Carbon nanotube acoustic and optical sensors for volatile organic compound detection

Carbon nanotube coated acoustic and optical sensors have been successfully studied for volatile organic compound (VOC) sensing applications, at room temperature. Here, Langmuir–Blodgett (LB) films consisting of tangled bundles of single-walled carbon nanotubes (SWCNTs) have been transferred onto different transducing sensors by using a linker–buffer LB multilayered material of cadmium arachidate pre-deposited on the sensor surface to promote adhesion of SWCNTs. Two different kinds of sensors have been designed, fabricated and utilized: quartz crystal microbalance 10 MHz AT-cut quartz resonators and standard silica optical fibre sensors based on light reflectometry at a wavelength of 1310 nm. The proposed detection techniques are focused on two key parameters in gas sensing applications: mass and refractive index, and their changes induced by gas molecule absorption. The results indicate high sensitivity, good repeatability and reversibility.
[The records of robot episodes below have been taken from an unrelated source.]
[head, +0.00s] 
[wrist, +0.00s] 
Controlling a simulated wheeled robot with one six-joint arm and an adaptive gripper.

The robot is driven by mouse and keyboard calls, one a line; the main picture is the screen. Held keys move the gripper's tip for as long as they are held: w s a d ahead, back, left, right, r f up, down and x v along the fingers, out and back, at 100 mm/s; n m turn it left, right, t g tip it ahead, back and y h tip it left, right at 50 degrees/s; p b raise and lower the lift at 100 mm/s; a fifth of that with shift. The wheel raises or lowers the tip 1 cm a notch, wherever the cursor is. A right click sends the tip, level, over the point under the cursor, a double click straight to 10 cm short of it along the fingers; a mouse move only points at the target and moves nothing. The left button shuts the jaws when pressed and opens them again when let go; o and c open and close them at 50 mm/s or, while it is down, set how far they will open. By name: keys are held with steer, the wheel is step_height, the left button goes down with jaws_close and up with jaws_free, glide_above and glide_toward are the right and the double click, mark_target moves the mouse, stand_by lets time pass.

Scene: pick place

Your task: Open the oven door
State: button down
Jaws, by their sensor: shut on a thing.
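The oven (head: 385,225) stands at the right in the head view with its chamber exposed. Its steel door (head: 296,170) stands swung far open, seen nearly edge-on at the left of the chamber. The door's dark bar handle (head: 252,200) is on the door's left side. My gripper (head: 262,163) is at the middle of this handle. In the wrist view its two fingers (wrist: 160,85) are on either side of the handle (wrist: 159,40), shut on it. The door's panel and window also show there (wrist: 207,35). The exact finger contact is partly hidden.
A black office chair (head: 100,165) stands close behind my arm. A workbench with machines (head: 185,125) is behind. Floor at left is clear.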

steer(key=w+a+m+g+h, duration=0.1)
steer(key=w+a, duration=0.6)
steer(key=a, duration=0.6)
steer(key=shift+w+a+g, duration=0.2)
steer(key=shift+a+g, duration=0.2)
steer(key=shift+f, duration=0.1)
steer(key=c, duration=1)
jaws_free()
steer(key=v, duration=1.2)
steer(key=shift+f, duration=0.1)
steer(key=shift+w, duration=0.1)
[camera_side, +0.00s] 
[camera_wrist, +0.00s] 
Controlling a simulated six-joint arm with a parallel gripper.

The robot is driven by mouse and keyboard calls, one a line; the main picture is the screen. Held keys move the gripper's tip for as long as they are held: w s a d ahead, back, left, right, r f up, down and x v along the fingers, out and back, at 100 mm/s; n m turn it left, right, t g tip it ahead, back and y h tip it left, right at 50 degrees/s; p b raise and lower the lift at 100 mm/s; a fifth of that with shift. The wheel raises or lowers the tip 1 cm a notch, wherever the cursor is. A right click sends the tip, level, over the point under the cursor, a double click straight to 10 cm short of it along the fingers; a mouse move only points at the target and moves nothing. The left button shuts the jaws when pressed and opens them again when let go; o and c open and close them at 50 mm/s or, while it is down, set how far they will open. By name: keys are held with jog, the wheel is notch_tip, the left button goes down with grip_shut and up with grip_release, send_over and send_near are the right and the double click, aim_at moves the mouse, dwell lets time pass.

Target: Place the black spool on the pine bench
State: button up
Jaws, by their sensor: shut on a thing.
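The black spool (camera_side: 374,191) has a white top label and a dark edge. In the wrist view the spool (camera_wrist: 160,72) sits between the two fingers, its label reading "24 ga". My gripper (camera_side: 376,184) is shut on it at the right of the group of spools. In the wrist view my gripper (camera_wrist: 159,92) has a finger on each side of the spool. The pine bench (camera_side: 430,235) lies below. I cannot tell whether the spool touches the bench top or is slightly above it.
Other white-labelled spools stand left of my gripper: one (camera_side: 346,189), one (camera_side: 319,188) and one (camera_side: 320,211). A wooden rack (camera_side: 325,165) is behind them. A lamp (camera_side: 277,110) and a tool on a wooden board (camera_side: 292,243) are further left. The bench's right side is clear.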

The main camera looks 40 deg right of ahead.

Signals from each sensor type have been analysed and processed by using pattern recognition techniques such as principal component analysis and use of artificial neural networks. The recognition of the hybrid system is successfully performed, improving the data fusion from acoustic and optical sensors with SWCNT-functionalized sensors that are highly discriminating. To our knowledge, this is the first reported study of combined hybrid integration of acoustic sensors with optical fibre sensors using nanostructured materials as single-walled carbon nanotubes for VOC detection, at room temperature.